• **Raw data**:
===

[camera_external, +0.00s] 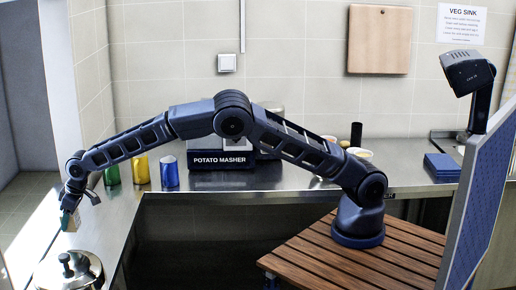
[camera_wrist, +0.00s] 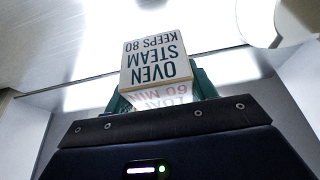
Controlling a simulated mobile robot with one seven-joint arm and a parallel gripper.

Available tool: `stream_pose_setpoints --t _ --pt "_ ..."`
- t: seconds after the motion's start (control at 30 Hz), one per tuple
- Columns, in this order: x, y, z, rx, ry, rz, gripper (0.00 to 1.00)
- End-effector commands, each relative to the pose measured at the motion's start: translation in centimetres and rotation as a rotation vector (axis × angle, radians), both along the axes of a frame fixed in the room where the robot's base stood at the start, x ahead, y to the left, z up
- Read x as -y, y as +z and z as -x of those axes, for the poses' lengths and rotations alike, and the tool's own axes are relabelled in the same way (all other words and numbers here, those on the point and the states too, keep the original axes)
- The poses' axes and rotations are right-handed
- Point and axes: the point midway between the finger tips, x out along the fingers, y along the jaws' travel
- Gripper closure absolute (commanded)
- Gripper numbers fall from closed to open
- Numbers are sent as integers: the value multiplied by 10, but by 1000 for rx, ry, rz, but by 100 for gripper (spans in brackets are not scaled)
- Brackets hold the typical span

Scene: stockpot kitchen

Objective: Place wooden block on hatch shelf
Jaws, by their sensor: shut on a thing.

===

• **Goal**: Of the lines above, how many contain the string "along"? Only the number is required.

• **Reply**: 2